Write out only the lines from the line containing "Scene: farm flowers" to the end of the listing below, both included, exactly as they stand. Drop the pictures.

*Provided data*
* begin *

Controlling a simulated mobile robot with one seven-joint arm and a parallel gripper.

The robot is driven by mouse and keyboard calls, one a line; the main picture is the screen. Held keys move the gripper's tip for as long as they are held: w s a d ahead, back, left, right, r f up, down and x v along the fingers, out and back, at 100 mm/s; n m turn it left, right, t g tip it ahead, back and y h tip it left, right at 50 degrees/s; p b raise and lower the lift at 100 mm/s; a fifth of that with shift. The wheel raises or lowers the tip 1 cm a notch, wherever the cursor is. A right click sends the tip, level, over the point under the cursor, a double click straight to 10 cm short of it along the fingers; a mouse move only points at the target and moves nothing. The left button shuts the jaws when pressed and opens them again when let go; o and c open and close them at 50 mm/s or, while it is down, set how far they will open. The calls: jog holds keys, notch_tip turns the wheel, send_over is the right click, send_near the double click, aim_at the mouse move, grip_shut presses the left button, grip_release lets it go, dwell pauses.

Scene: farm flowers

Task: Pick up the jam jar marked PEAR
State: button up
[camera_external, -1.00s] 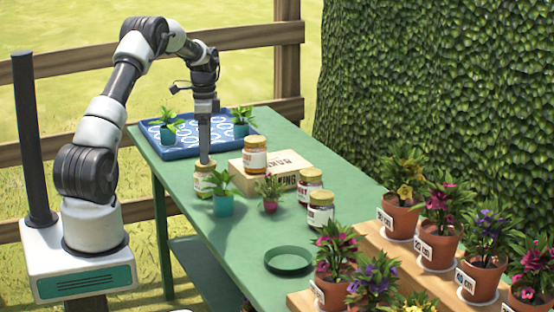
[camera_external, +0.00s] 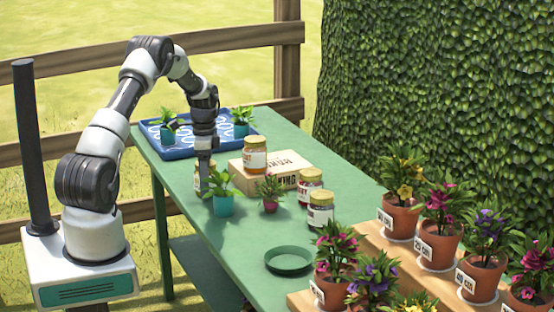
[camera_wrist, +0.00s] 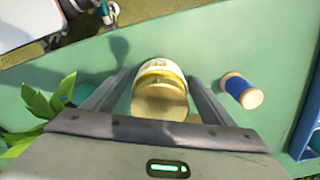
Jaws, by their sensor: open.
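A jam jar with a gold lid and pale label (camera_wrist: 160,95) stands on the green table between the fingers of my gripper (camera_wrist: 158,78) in the wrist view. The fingers are open on either side of it, with no clear grip. In the external view my gripper (camera_external: 204,172) points down at this jar, which is mostly hidden behind it and a potted plant. Its label cannot be read. Other jars stand on a wooden box (camera_external: 254,156) and on the table to its right (camera_external: 310,185) and (camera_external: 320,209). Their labels are too small to read.
A blue tray (camera_external: 182,152) is behind. A green dish (camera_external: 288,261) sits on clear table in front.

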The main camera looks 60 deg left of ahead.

* end *

*Response to this task*
Scene: farm flowers

Task: Pick up the jam jar marked PEAR
State: button up
[camera_external, -1.00s] 
[camera_external, +0.00s] 
[camera_wrist, +0.00s] 
Jaws, by their sensor: open.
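A jam jar with a gold lid and pale label (camera_wrist: 160,95) stands on the green table between the fingers of my gripper (camera_wrist: 158,78) in the wrist view. The fingers are open on either side of it, with no clear grip. In the external view my gripper (camera_external: 204,172) points down at this jar, which is mostly hidden behind it and a potted plant. Its label cannot be read. Other jars stand on a wooden box (camera_external: 254,156) and on the table to its right (camera_external: 310,185) and (camera_external: 320,209). Their labels are too small to read.
A blue tray (camera_external: 182,152) is behind. A green dish (camera_external: 288,261) sits on clear table in front.

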The main camera looks 60 deg left of ahead.

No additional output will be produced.